Do the assumptions seem valid?

I found it interesting that the authors included the GPS coordinates of images selected for the Google Landmarks dataset. I’m not sure how useful this is for image retrieval tasks as it relies upon image features, rather than resolving GPS coordinates. While the authors used it for validating the ground truth labels for the landmarks, actual usage for the purposes of image retrieval alludes me.

Future Directions

My own proposed future directions for the work

I’d like to compare this result to DL models trained on both SURF and SIFT feature descriptions.

Open Questions

What open questions do I have about the work?

Why was ResNet-50 choosen as the base model? The Google Landmarks dataset has one million images, but only ~13,000 landmarks (~77 images per landmark). Is there bias as to where the landmarks are choosne from? Is that enough landmarks to train a DL model for the purposes of image feature description?

Author Feedback

What feedback would I give to the authors?

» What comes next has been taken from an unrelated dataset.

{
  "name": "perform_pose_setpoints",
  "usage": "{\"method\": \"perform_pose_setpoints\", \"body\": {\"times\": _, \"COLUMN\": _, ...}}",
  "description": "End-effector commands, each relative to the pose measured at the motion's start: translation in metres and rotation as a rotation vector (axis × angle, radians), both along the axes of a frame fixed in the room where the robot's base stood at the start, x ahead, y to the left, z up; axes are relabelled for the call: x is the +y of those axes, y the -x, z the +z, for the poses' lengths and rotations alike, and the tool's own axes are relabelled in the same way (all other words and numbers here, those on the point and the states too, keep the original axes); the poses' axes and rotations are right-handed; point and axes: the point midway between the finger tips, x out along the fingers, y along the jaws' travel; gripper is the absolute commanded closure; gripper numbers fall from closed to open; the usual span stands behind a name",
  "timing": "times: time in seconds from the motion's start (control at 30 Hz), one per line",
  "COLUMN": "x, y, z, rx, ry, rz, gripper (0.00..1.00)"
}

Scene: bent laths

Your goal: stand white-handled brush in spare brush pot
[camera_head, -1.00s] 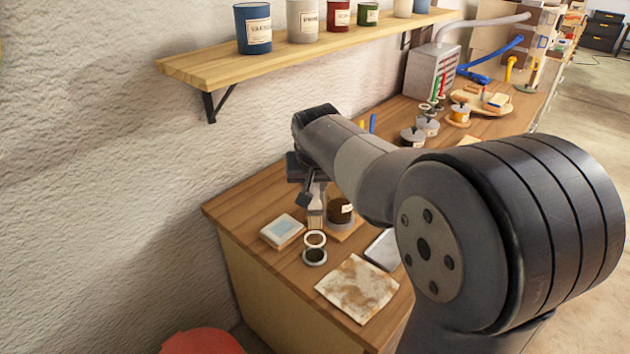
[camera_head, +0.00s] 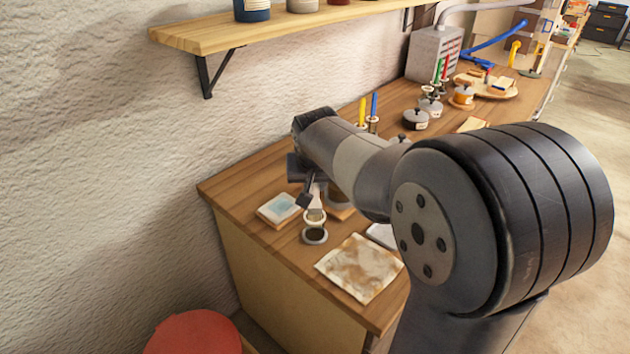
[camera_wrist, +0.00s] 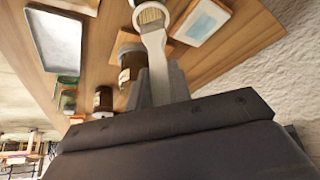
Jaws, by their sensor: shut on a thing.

A solid paper, however the discussion of the Google Landmarks dataset left me wanting more that, in my opinion, could’ve been published in a blog post.

Summary

A summary of the paper

The paper Large-Scale Image Retrieval with Attentive Deep Local Features by Hyeonwoo Noh et al. discusses both a new image retrieval method that achieves SOTA performance based off of ResNet-50 (DELF), and an image retrieval dataset (Google Landmarks) to create similar models. DELF aims to work as an image feature descriptor that is robust to occulusion and background clutter. DELF achieves SOTA performance on the Google Landmarks dataset compared against previous SOTA methods including CONGAS [4, 5], DIR [2], siaMAC [3] and LIFT [6]. Additionally, DELF is more accurate the aforementioned methods on smaller, traditional datasets.

Summarization Technique

This paper was summarized using a modified technique proposed by S. Keshav in his work How to Read a Paper [0].